### DESCRIPTION OF THE TASK
Extract all of the entries and set them down verbatim.

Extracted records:

::::::::

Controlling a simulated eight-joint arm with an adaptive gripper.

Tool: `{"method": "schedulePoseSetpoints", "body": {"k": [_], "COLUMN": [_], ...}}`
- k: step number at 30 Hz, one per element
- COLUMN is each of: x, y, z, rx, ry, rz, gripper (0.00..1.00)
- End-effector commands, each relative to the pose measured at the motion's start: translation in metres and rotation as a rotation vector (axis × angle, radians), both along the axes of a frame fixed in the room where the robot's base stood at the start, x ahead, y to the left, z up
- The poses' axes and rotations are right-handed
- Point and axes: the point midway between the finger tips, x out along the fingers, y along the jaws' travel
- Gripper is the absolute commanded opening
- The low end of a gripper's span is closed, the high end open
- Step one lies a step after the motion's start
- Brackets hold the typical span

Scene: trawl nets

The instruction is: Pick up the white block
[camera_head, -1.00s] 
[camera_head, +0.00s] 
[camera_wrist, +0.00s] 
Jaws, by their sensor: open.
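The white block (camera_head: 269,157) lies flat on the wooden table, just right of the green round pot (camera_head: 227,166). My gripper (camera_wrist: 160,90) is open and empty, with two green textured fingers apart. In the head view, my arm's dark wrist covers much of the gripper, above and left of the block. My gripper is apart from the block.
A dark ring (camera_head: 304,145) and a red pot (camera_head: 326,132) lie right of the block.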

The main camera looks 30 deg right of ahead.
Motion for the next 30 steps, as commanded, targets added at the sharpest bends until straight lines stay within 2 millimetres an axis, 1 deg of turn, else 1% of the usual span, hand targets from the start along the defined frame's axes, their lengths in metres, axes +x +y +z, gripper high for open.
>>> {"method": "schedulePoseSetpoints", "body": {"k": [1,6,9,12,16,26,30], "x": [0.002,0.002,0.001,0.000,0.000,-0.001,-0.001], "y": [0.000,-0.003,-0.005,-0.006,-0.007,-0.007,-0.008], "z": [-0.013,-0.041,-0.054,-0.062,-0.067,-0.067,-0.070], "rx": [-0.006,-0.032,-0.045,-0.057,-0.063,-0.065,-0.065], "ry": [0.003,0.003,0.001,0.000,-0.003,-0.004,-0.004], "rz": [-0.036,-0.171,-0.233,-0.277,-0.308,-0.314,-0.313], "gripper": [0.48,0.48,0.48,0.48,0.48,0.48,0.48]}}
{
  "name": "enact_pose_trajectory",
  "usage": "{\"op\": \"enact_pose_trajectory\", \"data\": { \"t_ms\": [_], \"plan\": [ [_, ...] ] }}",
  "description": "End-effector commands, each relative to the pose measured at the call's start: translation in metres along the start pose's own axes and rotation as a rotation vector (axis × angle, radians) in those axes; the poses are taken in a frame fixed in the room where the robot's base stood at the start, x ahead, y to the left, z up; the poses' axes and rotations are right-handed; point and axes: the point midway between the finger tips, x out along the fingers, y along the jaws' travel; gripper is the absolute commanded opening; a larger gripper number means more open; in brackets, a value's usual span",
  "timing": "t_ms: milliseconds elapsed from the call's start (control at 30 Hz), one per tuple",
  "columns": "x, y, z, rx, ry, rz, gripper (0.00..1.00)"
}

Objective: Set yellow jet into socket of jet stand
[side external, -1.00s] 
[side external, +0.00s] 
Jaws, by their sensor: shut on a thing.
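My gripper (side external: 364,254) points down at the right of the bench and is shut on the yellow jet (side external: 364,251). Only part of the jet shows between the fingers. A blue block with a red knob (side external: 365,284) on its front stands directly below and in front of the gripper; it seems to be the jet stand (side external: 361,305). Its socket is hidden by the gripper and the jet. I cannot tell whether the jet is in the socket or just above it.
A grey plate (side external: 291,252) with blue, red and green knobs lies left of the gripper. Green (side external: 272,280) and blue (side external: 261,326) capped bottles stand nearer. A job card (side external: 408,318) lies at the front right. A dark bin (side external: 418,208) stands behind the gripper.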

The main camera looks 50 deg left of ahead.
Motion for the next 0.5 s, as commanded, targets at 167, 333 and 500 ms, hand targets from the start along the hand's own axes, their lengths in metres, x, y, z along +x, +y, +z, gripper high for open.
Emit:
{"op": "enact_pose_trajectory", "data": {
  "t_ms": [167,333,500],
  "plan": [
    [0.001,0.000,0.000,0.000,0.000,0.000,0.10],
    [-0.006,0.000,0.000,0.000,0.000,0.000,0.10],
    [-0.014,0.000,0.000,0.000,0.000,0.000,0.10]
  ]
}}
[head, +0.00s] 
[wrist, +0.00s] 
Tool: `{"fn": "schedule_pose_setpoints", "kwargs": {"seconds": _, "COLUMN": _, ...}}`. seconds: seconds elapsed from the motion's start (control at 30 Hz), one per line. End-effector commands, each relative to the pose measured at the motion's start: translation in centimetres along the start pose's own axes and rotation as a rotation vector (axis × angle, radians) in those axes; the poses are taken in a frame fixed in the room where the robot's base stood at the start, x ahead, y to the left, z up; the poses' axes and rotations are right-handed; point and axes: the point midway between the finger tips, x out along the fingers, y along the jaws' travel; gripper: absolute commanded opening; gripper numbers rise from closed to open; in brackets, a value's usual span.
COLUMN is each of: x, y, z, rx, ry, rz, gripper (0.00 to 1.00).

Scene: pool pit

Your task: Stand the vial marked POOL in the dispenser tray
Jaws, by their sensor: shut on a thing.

::::::::

### THE COMPLETED TASK
Controlling a simulated eight-joint arm with an adaptive gripper.

Tool: `{"method": "schedulePoseSetpoints", "body": {"k": [_], "COLUMN": [_], ...}}`
- k: step number at 30 Hz, one per element
- COLUMN is each of: x, y, z, rx, ry, rz, gripper (0.00..1.00)
- End-effector commands, each relative to the pose measured at the motion's start: translation in metres and rotation as a rotation vector (axis × angle, radians), both along the axes of a frame fixed in the room where the robot's base stood at the start, x ahead, y to the left, z up
- The poses' axes and rotations are right-handed
- Point and axes: the point midway between the finger tips, x out along the fingers, y along the jaws' travel
- Gripper is the absolute commanded opening
- The low end of a gripper's span is closed, the high end open
- Step one lies a step after the motion's start
- Brackets hold the typical span

Scene: trawl nets

The instruction is: Pick up the white block
[camera_head, -1.00s] 
[camera_head, +0.00s] 
[camera_wrist, +0.00s] 
Jaws, by their sensor: open.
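The white block (camera_head: 269,157) lies flat on the wooden table, just right of the green round pot (camera_head: 227,166). My gripper (camera_wrist: 160,90) is open and empty, with two green textured fingers apart. In the head view, my arm's dark wrist covers much of the gripper, above and left of the block. My gripper is apart from the block.
A dark ring (camera_head: 304,145) and a red pot (camera_head: 326,132) lie right of the block.

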The main camera looks 30 deg right of ahead.
Motion for the next 30 steps, as commanded, targets added at the sharpest bends until straight lines stay within 2 millimetres an axis, 1 deg of turn, else 1% of the usual span, hand targets from the start along the defined frame's axes, their lengths in metres, axes +x +y +z, gripper high for open.
>>> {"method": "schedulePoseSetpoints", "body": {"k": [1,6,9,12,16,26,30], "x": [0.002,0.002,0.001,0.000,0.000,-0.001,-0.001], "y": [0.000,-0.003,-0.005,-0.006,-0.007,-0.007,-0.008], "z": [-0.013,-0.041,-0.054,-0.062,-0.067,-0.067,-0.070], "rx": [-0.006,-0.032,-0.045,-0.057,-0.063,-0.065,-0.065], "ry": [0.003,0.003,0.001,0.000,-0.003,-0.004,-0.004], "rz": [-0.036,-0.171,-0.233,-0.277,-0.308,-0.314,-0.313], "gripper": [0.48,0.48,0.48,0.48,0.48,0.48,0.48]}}
{
  "name": "enact_pose_trajectory",
  "usage": "{\"op\": \"enact_pose_trajectory\", \"data\": { \"t_ms\": [_], \"plan\": [ [_, ...] ] }}",
  "description": "End-effector commands, each relative to the pose measured at the call's start: translation in metres along the start pose's own axes and rotation as a rotation vector (axis × angle, radians) in those axes; the poses are taken in a frame fixed in the room where the robot's base stood at the start, x ahead, y to the left, z up; the poses' axes and rotations are right-handed; point and axes: the point midway between the finger tips, x out along the fingers, y along the jaws' travel; gripper is the absolute commanded opening; a larger gripper number means more open; in brackets, a value's usual span",
  "timing": "t_ms: milliseconds elapsed from the call's start (control at 30 Hz), one per tuple",
  "columns": "x, y, z, rx, ry, rz, gripper (0.00..1.00)"
}

Objective: Set yellow jet into socket of jet stand
[side external, -1.00s] 
[side external, +0.00s] 
Jaws, by their sensor: shut on a thing.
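My gripper (side external: 364,254) points down at the right of the bench and is shut on the yellow jet (side external: 364,251). Only part of the jet shows between the fingers. A blue block with a red knob (side external: 365,284) on its front stands directly below and in front of the gripper; it seems to be the jet stand (side external: 361,305). Its socket is hidden by the gripper and the jet. I cannot tell whether the jet is in the socket or just above it.
A grey plate (side external: 291,252) with blue, red and green knobs lies left of the gripper. Green (side external: 272,280) and blue (side external: 261,326) capped bottles stand nearer. A job card (side external: 408,318) lies at the front right. A dark bin (side external: 418,208) stands behind the gripper.

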The main camera looks 50 deg left of ahead.
Motion for the next 0.5 s, as commanded, targets at 167, 333 and 500 ms, hand targets from the start along the hand's own axes, their lengths in metres, x, y, z along +x, +y, +z, gripper high for open.
Emit:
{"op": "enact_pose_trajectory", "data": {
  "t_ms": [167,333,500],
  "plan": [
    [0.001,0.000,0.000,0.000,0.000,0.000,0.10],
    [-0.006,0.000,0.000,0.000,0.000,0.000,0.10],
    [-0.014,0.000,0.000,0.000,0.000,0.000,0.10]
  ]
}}
[head, +0.00s] 
[wrist, +0.00s] 
Tool: `{"fn": "schedule_pose_setpoints", "kwargs": {"seconds": _, "COLUMN": _, ...}}`. seconds: seconds elapsed from the motion's start (control at 30 Hz), one per line. End-effector commands, each relative to the pose measured at the motion's start: translation in centimetres along the start pose's own axes and rotation as a rotation vector (axis × angle, radians) in those axes; the poses are taken in a frame fixed in the room where the robot's base stood at the start, x ahead, y to the left, z up; the poses' axes and rotations are right-handed; point and axes: the point midway between the finger tips, x out along the fingers, y along the jaws' travel; gripper: absolute commanded opening; gripper numbers rise from closed to open; in brackets, a value's usual span.
COLUMN is each of: x, y, z, rx, ry, rz, gripper (0.00 to 1.00).

Scene: pool pit

Your task: Stand the vial marked POOL in the dispenser tray
Jaws, by their sensor: shut on a thing.

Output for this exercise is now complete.